The Marine did what any squared-away Marine would do. He went around to his buddies and collected all the unwanted photos of women he could find. He then mailed about 25 pictures of women (with clothes and without) to his girlfriend with the following note:
"I don't remember which one you are. Please remove your picture, and send the rest back."
_______________________________
It just started to rain. I love the sound of rain! Although this will postpone my digging in the garden, we need more moisure. It's been rather a dry year so far. The mallard ducks didn't nest in my swamp, like usual. In fact there's barely a swamp, it's been so dry. The columbines are blooming and my later, pale yellow tulips.
I'd like to go and get plants for my garden but have no room for them in the house, and the garden is not ready yet. First I need to shovel and turn over the entire area, then rake through and take out all the weeds and roots. I've progressed but still have some sod to turn over. It's fun and I enjoy it, but it's hard, physical labor. A rototiller would make it so much easier but it's so rocky up here that I'd probably bend the tines. I don't like loud gasoline-driven engines (except a car, of course!) so would rather do it by hand. I used to mow the lawn with a hand mower too, but my son refused to use it even though I told him it would build up his biceps! So I bought an electric lawn mower. It's quiet and doesn't smell or smoke like a regular mower. The dance with the electric cord can be funny, though!
Last night I went out with a couple of friends to celebrate one of my best friend's birthday. We had a good time and an interesting conversation about our talked about road trip. They wanted to go to the O.K. Corral in Tombstone, Arizona and videotape us play acting a gunfight. Birthday girl wanted to be Doc Holliday the alcoholic doctor, The other friend wanted to be Billy Clanton, who was one of the cowboys gunned down because she wanted to play a death scene. I wanted to be one of the Earp brothers, the best known one, Wyatt Earp! Who wouldn't want to be an Earp? We planned out our costumes and the screenplay. Probably it might be good to double-check some history on it to get it right. Birthday girl went to high school in Tucson, not too far far from the site of the O.K. Corral and she's always wanted to go back and revist that area. We gave her a bag of funny items as a gift. And I obviously got home at a reasonable hour to be able to get out of bed at 4:00 on a Saturday morning!

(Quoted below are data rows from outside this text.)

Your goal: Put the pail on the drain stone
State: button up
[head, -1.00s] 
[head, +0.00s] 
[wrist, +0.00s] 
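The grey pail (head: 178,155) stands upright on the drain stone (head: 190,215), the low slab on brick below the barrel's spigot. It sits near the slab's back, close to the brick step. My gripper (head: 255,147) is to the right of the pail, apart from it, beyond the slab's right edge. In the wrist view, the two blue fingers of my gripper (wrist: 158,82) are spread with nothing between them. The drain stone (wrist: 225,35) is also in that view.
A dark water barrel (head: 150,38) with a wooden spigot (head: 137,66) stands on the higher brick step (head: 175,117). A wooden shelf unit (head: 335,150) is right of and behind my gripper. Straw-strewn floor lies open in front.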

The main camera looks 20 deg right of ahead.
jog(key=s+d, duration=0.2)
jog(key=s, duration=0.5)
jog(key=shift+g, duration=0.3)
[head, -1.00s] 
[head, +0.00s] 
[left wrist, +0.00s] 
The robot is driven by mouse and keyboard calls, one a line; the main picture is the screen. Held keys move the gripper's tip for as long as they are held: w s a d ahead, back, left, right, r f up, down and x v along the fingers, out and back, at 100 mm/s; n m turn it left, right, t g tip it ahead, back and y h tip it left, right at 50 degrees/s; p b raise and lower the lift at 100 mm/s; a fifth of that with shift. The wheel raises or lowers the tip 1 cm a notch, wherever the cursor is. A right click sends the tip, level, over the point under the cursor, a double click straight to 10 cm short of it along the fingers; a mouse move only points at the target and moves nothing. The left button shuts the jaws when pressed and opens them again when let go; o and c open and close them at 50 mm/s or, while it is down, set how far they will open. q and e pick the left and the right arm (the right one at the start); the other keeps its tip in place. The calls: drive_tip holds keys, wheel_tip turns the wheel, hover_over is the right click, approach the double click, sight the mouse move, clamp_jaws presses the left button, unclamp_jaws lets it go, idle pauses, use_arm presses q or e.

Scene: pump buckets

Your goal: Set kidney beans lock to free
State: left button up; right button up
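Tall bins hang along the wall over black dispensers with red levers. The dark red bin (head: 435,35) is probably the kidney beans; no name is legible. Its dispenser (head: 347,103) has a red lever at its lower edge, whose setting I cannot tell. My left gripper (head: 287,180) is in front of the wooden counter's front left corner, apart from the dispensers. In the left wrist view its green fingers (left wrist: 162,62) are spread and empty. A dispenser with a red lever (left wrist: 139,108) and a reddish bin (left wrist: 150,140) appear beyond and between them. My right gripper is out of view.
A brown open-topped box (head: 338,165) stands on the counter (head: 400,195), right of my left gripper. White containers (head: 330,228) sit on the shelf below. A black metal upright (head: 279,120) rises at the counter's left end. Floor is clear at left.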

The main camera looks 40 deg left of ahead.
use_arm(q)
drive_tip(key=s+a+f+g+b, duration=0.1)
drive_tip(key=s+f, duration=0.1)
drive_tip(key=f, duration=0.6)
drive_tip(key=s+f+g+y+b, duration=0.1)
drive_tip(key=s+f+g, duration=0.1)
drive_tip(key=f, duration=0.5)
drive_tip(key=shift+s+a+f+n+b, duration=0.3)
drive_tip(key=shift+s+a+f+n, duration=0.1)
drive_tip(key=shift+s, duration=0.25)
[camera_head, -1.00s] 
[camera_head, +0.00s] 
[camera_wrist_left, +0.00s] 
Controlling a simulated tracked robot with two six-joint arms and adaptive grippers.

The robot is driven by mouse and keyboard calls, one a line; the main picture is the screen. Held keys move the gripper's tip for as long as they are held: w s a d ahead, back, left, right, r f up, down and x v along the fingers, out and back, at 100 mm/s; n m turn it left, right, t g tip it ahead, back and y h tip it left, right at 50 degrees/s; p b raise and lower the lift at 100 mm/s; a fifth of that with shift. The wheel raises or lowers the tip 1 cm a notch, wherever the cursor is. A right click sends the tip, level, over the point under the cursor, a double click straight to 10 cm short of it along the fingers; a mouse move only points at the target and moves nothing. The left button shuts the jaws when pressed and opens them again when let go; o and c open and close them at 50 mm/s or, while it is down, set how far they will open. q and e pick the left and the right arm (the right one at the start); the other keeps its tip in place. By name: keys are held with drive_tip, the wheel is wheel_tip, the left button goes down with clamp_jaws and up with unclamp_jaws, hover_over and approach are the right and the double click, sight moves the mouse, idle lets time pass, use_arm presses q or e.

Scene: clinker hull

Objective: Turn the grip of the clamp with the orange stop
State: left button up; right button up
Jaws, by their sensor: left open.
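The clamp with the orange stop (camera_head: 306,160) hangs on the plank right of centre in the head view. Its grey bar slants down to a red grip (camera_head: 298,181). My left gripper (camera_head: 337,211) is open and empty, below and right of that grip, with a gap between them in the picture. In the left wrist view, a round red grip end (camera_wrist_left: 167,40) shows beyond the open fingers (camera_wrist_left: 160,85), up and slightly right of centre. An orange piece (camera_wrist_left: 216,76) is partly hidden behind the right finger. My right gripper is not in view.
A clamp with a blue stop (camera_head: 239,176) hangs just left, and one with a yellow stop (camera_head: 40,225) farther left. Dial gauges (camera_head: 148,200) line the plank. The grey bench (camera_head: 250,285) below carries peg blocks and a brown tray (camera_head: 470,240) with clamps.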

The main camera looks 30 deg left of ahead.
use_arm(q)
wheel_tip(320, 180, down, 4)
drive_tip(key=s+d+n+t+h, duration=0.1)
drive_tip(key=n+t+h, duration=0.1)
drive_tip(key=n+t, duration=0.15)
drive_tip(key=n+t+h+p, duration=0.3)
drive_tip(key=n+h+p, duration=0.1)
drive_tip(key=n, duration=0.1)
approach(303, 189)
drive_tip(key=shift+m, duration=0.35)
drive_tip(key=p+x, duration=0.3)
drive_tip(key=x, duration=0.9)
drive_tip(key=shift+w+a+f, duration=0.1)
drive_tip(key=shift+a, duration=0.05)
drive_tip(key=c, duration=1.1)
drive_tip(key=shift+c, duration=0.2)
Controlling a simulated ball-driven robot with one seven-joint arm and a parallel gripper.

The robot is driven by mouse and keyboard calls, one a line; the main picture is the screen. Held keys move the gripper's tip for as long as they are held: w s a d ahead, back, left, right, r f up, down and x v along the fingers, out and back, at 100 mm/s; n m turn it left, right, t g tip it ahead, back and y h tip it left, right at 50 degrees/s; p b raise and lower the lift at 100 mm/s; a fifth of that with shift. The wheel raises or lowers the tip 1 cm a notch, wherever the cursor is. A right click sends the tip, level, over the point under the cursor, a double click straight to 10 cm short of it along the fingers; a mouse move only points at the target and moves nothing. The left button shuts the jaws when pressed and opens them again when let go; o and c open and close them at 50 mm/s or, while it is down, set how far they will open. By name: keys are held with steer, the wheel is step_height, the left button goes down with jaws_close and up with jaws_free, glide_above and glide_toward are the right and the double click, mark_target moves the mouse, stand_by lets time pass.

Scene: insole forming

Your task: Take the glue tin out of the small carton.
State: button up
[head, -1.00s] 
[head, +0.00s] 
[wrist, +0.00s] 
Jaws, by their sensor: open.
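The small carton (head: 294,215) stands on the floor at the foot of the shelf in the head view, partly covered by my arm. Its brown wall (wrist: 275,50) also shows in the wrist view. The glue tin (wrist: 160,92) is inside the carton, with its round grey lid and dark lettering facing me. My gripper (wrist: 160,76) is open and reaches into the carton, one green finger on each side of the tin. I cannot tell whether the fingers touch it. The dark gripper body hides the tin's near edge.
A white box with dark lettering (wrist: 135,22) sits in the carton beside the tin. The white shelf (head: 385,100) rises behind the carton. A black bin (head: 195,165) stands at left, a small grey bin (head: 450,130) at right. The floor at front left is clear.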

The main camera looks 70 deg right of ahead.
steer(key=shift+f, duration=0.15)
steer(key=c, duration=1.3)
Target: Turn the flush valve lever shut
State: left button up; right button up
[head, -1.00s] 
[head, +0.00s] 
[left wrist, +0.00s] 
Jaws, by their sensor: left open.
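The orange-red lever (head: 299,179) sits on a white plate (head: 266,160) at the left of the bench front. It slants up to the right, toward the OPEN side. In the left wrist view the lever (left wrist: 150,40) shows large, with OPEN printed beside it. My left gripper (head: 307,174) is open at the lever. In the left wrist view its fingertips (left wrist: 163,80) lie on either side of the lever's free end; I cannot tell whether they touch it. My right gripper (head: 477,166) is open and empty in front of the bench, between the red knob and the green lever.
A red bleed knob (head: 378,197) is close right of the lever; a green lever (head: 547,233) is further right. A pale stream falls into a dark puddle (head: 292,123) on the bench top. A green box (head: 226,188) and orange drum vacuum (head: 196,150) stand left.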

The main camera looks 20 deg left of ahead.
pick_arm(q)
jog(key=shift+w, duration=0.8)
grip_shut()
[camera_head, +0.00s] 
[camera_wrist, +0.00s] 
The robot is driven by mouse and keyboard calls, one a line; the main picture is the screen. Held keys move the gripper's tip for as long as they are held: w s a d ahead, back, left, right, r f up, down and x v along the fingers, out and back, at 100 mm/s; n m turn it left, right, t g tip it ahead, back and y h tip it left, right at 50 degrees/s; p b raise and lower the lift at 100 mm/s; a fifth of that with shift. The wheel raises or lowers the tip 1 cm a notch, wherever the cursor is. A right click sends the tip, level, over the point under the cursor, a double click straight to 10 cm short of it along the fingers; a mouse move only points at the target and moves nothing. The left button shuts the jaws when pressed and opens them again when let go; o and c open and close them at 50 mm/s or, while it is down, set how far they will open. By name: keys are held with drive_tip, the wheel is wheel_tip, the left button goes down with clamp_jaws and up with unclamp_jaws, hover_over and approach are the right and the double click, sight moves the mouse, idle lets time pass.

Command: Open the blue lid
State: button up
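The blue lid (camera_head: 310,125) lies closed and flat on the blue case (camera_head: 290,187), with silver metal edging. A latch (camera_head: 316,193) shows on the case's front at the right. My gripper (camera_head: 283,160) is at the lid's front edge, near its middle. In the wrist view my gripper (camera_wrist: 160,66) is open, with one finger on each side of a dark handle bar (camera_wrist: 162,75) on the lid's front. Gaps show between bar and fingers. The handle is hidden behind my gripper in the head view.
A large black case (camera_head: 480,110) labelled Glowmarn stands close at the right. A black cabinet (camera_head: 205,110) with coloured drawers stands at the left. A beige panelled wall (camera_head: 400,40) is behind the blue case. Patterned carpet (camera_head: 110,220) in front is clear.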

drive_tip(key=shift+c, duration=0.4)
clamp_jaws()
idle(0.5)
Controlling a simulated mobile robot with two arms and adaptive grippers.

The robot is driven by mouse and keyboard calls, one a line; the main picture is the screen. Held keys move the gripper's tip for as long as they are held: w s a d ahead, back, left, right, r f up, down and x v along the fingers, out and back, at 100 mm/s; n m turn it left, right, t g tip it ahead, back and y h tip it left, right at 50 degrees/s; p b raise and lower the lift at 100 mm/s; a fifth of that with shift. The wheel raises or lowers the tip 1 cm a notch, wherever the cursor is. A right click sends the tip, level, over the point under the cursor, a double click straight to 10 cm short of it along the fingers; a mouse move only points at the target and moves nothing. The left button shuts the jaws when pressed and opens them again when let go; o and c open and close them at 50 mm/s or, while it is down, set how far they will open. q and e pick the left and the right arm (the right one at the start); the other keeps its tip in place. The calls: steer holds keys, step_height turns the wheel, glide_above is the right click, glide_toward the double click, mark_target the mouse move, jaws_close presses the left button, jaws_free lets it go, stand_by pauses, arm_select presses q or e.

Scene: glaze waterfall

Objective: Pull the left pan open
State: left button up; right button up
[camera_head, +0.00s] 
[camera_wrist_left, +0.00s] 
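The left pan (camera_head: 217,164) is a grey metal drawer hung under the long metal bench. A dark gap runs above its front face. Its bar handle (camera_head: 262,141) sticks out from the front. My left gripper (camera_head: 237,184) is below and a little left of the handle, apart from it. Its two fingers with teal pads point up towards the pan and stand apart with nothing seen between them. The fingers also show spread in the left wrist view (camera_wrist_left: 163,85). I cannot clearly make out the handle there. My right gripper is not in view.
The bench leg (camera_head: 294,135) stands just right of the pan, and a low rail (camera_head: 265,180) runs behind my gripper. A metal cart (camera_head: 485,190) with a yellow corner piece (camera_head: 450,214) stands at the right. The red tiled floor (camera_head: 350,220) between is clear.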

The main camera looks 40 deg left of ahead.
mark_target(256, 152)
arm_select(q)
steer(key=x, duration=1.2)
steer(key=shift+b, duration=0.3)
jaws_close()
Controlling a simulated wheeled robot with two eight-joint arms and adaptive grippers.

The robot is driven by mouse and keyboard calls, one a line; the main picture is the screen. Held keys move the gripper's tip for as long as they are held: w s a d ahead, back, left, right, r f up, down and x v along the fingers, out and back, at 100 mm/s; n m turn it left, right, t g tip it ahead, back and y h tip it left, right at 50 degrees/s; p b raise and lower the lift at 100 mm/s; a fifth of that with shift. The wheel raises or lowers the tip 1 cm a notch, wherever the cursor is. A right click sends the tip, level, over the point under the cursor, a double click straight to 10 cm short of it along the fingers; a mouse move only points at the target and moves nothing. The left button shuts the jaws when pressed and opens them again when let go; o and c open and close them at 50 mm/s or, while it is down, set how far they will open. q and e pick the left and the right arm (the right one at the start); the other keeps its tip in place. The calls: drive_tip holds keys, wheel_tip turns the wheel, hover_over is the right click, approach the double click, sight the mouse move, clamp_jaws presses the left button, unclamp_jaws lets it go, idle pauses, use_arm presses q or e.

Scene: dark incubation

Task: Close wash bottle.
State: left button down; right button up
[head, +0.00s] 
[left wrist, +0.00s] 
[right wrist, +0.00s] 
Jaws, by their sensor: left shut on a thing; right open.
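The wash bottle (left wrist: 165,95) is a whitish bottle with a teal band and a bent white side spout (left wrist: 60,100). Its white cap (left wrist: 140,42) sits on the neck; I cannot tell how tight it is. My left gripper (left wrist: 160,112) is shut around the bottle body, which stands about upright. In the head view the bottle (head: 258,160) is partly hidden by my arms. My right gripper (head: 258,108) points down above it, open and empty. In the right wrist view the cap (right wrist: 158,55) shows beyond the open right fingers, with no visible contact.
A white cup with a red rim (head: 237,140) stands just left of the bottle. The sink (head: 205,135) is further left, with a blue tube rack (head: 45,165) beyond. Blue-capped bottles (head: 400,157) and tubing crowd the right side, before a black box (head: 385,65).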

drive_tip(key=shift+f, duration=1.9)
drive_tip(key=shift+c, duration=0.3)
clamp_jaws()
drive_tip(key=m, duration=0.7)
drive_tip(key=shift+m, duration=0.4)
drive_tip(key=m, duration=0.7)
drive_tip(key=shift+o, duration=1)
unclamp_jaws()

And a joke from my E-mail:
The Ultimate response to a "Dear John" (or Jane) letter.
A Marine was deployed to Afghanistan. While he was there, he received a letter from his girlfriend. In the letter she explained that she had slept with two guys while he had been gone, that she wanted to break up with him, and that she wanted the pictures of herself back.
You gotta love a man like this! Humor in the face of defeat!
The Marine did what any squared-away Marine would do. He went around to his buddies and collected all the unwanted photos of women he could find. He then mailed about 25 pictures of women (with clothes and without) to his girlfriend with the following note:
"I don't remember which one you are. Please remove your picture, and send the rest back."